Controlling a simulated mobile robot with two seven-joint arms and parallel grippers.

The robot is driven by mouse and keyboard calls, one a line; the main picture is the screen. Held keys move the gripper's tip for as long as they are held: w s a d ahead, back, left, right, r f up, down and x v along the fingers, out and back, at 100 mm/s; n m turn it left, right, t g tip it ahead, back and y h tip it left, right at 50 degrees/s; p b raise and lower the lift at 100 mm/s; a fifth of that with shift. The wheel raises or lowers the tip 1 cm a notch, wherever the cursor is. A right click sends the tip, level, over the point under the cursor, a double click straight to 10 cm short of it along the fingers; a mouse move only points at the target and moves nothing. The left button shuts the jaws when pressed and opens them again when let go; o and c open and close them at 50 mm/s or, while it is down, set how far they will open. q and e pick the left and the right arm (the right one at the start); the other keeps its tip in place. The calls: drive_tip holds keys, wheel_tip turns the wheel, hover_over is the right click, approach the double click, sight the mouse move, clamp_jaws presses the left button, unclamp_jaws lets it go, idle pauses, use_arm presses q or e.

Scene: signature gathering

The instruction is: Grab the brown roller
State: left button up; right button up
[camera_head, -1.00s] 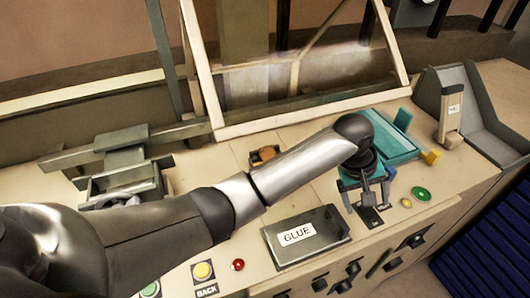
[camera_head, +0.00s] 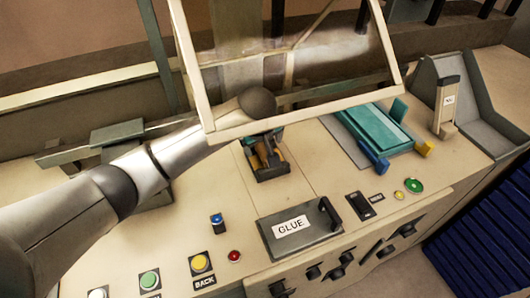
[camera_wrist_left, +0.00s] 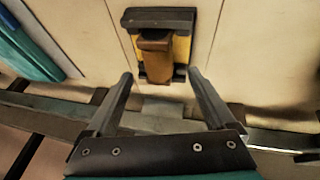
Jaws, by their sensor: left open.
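The brown roller (camera_wrist_left: 155,42) shows in the left wrist view, set in a yellow holder with dark end bars (camera_wrist_left: 158,18). My left gripper (camera_wrist_left: 160,75) is open and empty, its two fingers spread, with the roller just past the fingertips and lined up between them. In the head view the roller (camera_head: 266,153) is small and partly hidden under my left gripper (camera_head: 262,146), which hangs over it behind the lower edge of the glass frame. Contact cannot be told. My right gripper is not in view.
A tilted glass frame (camera_head: 300,117) stands close to my left arm. A teal tray (camera_head: 378,130) lies to the right. The GLUE lid (camera_head: 300,232) and several buttons, including a yellow one (camera_head: 200,264), line the front. The counter between roller and GLUE lid is clear.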

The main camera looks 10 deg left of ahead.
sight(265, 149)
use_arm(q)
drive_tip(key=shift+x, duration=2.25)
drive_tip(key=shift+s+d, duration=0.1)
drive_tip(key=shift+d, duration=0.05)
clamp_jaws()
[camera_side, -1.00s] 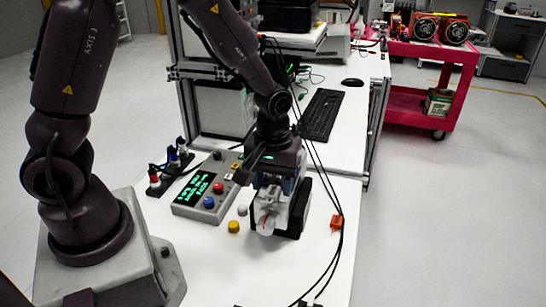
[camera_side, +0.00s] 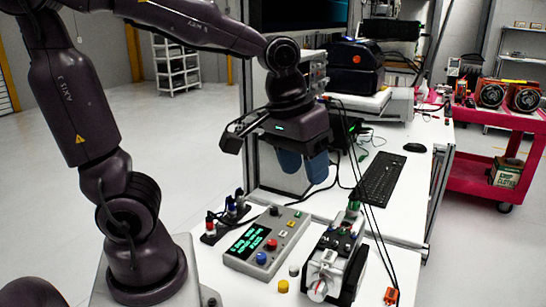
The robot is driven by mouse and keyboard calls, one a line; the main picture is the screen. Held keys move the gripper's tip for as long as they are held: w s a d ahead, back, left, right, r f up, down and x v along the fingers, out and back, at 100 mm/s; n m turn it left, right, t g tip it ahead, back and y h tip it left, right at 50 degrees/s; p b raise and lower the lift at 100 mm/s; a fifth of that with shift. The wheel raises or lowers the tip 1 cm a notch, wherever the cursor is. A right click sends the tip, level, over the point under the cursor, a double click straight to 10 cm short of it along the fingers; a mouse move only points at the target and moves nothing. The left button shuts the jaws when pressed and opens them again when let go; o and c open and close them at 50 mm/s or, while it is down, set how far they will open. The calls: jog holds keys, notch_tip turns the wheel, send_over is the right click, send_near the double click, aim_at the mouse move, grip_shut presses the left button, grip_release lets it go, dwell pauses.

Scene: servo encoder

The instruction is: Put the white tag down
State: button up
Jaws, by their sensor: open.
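My gripper (camera_side: 303,168) has blue fingers that hang apart and empty, pointing down. It is raised well above the back of the white table, beyond the grey test box (camera_side: 266,240). I cannot pick out a white tag for certain. A small pale round piece (camera_side: 293,270) lies on the table between the test box and the servo unit. The servo unit (camera_side: 335,262) sits in a dark fixture to the right, with a whitish round front face (camera_side: 318,289).
A yellow cap (camera_side: 283,286) and an orange part (camera_side: 391,297) lie near the front. A rack of coloured plugs (camera_side: 228,217) stands left of the test box. Black cables (camera_side: 372,215) hang down at the right. A keyboard (camera_side: 382,177) lies behind.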

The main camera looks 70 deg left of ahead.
_ _ _
**Directions for this task**
Each line of the data is to be duplicated exactly; pictures stay out of the copy.

**Solution for this problem**
Controlling a simulated mobile robot with two seven-joint arms and parallel grippers.

The robot is driven by mouse and keyboard calls, one a line; the main picture is the screen. Held keys move the gripper's tip for as long as they are held: w s a d ahead, back, left, right, r f up, down and x v along the fingers, out and back, at 100 mm/s; n m turn it left, right, t g tip it ahead, back and y h tip it left, right at 50 degrees/s; p b raise and lower the lift at 100 mm/s; a fifth of that with shift. The wheel raises or lowers the tip 1 cm a notch, wherever the cursor is. A right click sends the tip, level, over the point under the cursor, a double click straight to 10 cm short of it along the fingers; a mouse move only points at the target and moves nothing. The left button shuts the jaws when pressed and opens them again when let go; o and c open and close them at 50 mm/s or, while it is down, set how far they will open. q and e pick the left and the right arm (the right one at the start); the other keeps its tip in place. The calls: drive_tip holds keys, wheel_tip turns the wheel, hover_over is the right click, approach the double click, sight the mouse move, clamp_jaws presses the left button, unclamp_jaws lets it go, idle pauses, use_arm presses q or e.

Scene: signature gathering

The instruction is: Grab the brown roller
State: left button up; right button up
[camera_head, -1.00s] 
[camera_head, +0.00s] 
[camera_wrist_left, +0.00s] 
Jaws, by their sensor: left open.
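The brown roller (camera_wrist_left: 155,42) shows in the left wrist view, set in a yellow holder with dark end bars (camera_wrist_left: 158,18). My left gripper (camera_wrist_left: 160,75) is open and empty, its two fingers spread, with the roller just past the fingertips and lined up between them. In the head view the roller (camera_head: 266,153) is small and partly hidden under my left gripper (camera_head: 262,146), which hangs over it behind the lower edge of the glass frame. Contact cannot be told. My right gripper is not in view.
A tilted glass frame (camera_head: 300,117) stands close to my left arm. A teal tray (camera_head: 378,130) lies to the right. The GLUE lid (camera_head: 300,232) and several buttons, including a yellow one (camera_head: 200,264), line the front. The counter between roller and GLUE lid is clear.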

The main camera looks 10 deg left of ahead.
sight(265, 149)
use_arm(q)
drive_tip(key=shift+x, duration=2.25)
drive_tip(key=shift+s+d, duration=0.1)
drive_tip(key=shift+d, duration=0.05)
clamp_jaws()
[camera_side, -1.00s] 
[camera_side, +0.00s] 
The robot is driven by mouse and keyboard calls, one a line; the main picture is the screen. Held keys move the gripper's tip for as long as they are held: w s a d ahead, back, left, right, r f up, down and x v along the fingers, out and back, at 100 mm/s; n m turn it left, right, t g tip it ahead, back and y h tip it left, right at 50 degrees/s; p b raise and lower the lift at 100 mm/s; a fifth of that with shift. The wheel raises or lowers the tip 1 cm a notch, wherever the cursor is. A right click sends the tip, level, over the point under the cursor, a double click straight to 10 cm short of it along the fingers; a mouse move only points at the target and moves nothing. The left button shuts the jaws when pressed and opens them again when let go; o and c open and close them at 50 mm/s or, while it is down, set how far they will open. The calls: jog holds keys, notch_tip turns the wheel, send_over is the right click, send_near the double click, aim_at the mouse move, grip_shut presses the left button, grip_release lets it go, dwell pauses.

Scene: servo encoder

The instruction is: Put the white tag down
State: button up
Jaws, by their sensor: open.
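My gripper (camera_side: 303,168) has blue fingers that hang apart and empty, pointing down. It is raised well above the back of the white table, beyond the grey test box (camera_side: 266,240). I cannot pick out a white tag for certain. A small pale round piece (camera_side: 293,270) lies on the table between the test box and the servo unit. The servo unit (camera_side: 335,262) sits in a dark fixture to the right, with a whitish round front face (camera_side: 318,289).
A yellow cap (camera_side: 283,286) and an orange part (camera_side: 391,297) lie near the front. A rack of coloured plugs (camera_side: 228,217) stands left of the test box. Black cables (camera_side: 372,215) hang down at the right. A keyboard (camera_side: 382,177) lies behind.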

The main camera looks 70 deg left of ahead.

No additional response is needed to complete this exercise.